The Dutch Prime Minister, Mark Rutte, was in Turkey last week with a business mission. We, Dutch journalists in Turkey, were invited to have a chat with him, and with the brand new Minister of Foreign Trade (the new government was installed recently, but Rutte lead the previous government as well). Rutte also had a meeting with PM Erdogan, and of course we wanted to know more about it. A colleague of mine brought up human rights. Of course, Rutte said, he brought that up. But to be honest, I am still flabbergasted by the way he did it.
Of course, Rutte said, I told the Turkish Prime Minister that we are concerned about human rights. But, he said with a happy serious face: ‘I also congratulated the Turkish Prime Minister on the fact that Turkey will allow Kurdish as an official language in court rooms.’ I brought up press freedom, but no, that wasn’t discussed. ‘But it’s a very important issue, there are many journalists in jail’, I tried again. True, Rutte said, but of course, you can’t raise every subject.
Gestures and an intonation
So, time was limited, I understand that. But then, of all the human rights subjects he could have brought up, he chose to congratulate Erdogan on a step he is taking in the Kurdish issue that hasn’t even been taken yet. Let that sink in for a minute.
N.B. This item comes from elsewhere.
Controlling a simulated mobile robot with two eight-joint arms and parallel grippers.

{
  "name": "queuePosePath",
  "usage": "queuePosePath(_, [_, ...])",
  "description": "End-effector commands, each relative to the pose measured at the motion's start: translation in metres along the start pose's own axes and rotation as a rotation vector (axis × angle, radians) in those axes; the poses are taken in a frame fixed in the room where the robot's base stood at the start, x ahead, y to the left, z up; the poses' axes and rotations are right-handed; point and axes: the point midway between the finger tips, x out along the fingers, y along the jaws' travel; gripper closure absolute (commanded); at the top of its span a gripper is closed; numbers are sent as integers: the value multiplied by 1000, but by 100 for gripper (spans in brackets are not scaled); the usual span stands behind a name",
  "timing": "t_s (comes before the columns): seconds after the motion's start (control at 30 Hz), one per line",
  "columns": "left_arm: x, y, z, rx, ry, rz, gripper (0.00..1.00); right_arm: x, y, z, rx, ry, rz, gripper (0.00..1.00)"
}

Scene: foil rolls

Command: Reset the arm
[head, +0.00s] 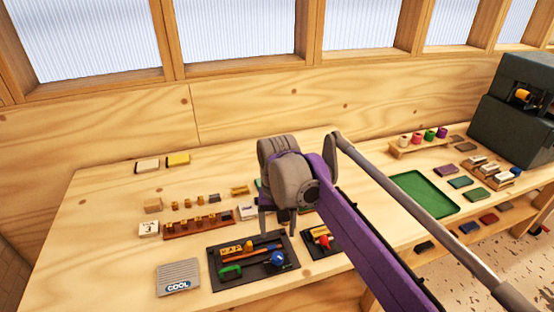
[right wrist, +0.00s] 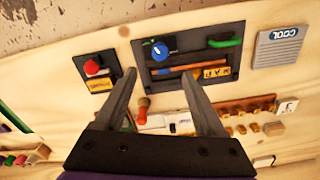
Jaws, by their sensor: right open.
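My right arm, purple and grey, reaches in from the lower right of the head view. Its right gripper (head: 279,224) hangs fingers down over the middle of the wooden table, just behind a dark tray (head: 224,284). In the right wrist view the two fingers of the right gripper (right wrist: 158,75) are spread wide, with nothing held between them. The dark tray (right wrist: 141,57) with a blue knob, a green piece and a yellow lettered block shows beyond the fingertips. The arm hides part of the table in the head view. My left gripper does not show.
A grey COOL plate (head: 178,277) lies front left. A smaller dark tray (head: 318,252) with a red knob sits beside the gripper. Wooden racks and small blocks lie behind. A green tray (head: 424,194) and a dark machine (head: 520,108) stand right.

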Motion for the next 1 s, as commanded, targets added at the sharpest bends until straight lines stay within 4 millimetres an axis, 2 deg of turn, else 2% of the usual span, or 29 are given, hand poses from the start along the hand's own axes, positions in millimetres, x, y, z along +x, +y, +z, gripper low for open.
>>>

While there have been at least 700 Kurdish prisoners (mostly political prisoners) on an indefinite hunger strike for almost two months now demanding basic human rights, while Erdogan doesn’t even acknowledge there is a hunger strike, while the government again focuses mainly on a military ‘solution’ to the Kurdish issue, while children of this country die (both soldiers and PKK fighters), while the arrests in the KCK case are going on, while there are dozens of journalists in prison, the Dutch PM decides to con-gra-tu-late Erdogan on a policy change that the Justice Minister mentioned but that hasn’t even been brought before parliament yet.
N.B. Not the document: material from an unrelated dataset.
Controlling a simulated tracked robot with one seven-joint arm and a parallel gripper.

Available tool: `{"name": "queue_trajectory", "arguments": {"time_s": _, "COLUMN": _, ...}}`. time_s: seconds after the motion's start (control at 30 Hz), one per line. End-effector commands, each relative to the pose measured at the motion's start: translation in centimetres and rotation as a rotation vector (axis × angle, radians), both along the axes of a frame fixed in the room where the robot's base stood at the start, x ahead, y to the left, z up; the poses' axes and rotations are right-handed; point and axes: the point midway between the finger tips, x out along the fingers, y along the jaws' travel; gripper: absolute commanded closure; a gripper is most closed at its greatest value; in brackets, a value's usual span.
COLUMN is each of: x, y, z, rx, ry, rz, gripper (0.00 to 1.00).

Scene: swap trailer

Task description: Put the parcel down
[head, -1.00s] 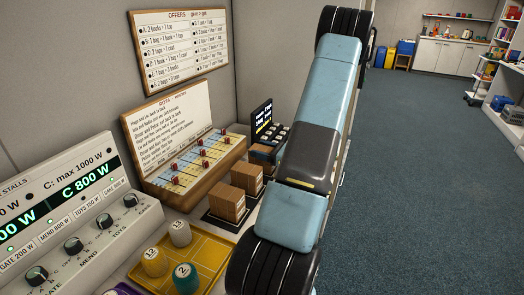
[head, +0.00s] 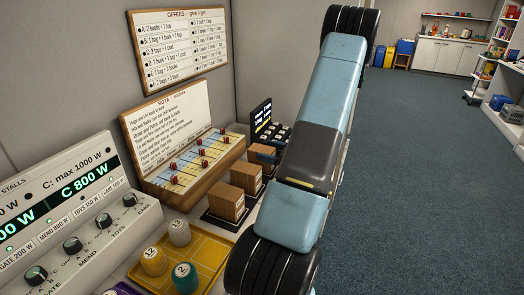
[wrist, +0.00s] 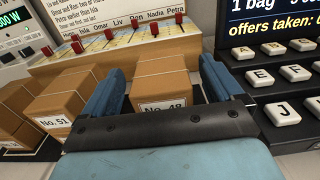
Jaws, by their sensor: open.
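My gripper (wrist: 163,82) is open, with one blue finger on each side of a brown parcel labelled No. 48 (wrist: 160,97). The label is partly hidden by my gripper's dark crossbar. Whether the fingers touch the parcel's sides is hard to tell. In the head view the same parcel (head: 262,158) is farthest back in a row of three brown parcels, partly hidden by my arm. It looks upright and level with the row; its underside is hidden. Beside it stand the parcel No. 51 (wrist: 60,107) and another parcel (wrist: 14,128); the head view shows them as the middle parcel (head: 246,177) and nearest parcel (head: 226,202).
A wooden rota board (head: 178,140) with red pegs stands close behind the parcels. A keypad with a dark screen (wrist: 275,60) is just right of my gripper. A yellow tray (head: 212,258) with numbered pots and a dial panel (head: 100,215) lie nearer. Open floor is at right.

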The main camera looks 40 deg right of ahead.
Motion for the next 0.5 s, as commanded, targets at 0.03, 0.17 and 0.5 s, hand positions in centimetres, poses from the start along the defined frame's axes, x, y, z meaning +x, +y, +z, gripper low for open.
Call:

I can still picture Rutte’s face when he told us about the congrats. Raising his eyebrows, and using gestures and an intonation that suggested: let’s not forget that also good steps are being taken in the handling of the Kurdish issue. But he can say human rights were brought up, so he did his duty. I bet Erdogan laughed his ass off after Rutte left. Oh these Dutchmen, anything for trade!
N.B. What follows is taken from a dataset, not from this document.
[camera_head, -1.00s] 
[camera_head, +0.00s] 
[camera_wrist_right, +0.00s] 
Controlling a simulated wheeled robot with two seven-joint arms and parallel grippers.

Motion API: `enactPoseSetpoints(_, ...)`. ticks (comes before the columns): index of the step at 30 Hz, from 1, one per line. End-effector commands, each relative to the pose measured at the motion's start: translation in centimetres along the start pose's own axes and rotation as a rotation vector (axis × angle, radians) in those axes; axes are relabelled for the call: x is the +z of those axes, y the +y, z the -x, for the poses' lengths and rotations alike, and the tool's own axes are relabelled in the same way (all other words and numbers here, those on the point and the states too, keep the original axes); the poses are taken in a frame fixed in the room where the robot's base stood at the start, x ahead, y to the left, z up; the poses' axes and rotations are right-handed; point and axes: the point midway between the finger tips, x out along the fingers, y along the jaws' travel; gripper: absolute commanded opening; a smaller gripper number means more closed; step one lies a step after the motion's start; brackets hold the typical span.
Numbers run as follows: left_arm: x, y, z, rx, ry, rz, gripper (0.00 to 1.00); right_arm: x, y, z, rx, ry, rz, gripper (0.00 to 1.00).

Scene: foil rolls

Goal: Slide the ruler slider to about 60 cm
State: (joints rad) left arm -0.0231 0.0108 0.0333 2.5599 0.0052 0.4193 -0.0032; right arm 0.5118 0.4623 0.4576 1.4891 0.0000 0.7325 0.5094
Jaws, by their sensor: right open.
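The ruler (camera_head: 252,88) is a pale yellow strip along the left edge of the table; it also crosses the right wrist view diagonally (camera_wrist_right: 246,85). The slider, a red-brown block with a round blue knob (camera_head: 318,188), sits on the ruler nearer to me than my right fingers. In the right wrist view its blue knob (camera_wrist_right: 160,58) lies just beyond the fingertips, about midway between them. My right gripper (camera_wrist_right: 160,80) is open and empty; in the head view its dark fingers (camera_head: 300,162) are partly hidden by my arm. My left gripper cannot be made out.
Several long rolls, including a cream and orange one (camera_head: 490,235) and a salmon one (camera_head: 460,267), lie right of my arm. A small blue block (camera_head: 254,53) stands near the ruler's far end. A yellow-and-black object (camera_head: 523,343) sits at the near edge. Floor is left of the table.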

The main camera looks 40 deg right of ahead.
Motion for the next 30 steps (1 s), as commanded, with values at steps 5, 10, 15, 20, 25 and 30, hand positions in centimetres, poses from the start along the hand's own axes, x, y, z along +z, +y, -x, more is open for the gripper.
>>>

A vaguely promised breadcrumb
I don’t know if Rutte is really this much out of touch with the realities of the human rights situation in Turkey in general and with the Kurdish issue in particular. Of course, it would be good if Kurdish were allowed in court rooms, but does he realize that this is how Erdogan fools the Turkish electorate? The reality is that such steps are like breadcrumbs to a hungry child that is entitled to have a full meal, but the government makes it seem as if a full meal was given and the child is still nagging. And, let’s not forget: the bill to allow Kurdish in court rooms (one of the demands of the people on hunger strike) hasn’t even been sent to parliament yet. It’s not a given, but a vaguely promised breadcrumb.
When I travel in the southeast of Turkey and I tell people I am from the Netherlands, I always get the question why the European Union isn’t raising its voice louder on the situation of the Kurds. I usually say (among other things) that the economic situation in Europe makes the continent more concerned about itself than about others and about human rights.
It would be great if Rutte just acknowledged that. If he just said: ‘Sorry, the Netherlands is in a bad economic situation, this is a trade mission, Turkey has economic potential for our companies, that’s why I’m here. Human rights are just not our priority now.’ Because that’s how it is. Bringing up human rights this way, actually congratulating Erdogan on how he handles the Kurdish issue and that way misusing the Kurdish issue for business and night sleep purposes, is even worse than not bringing it up at all.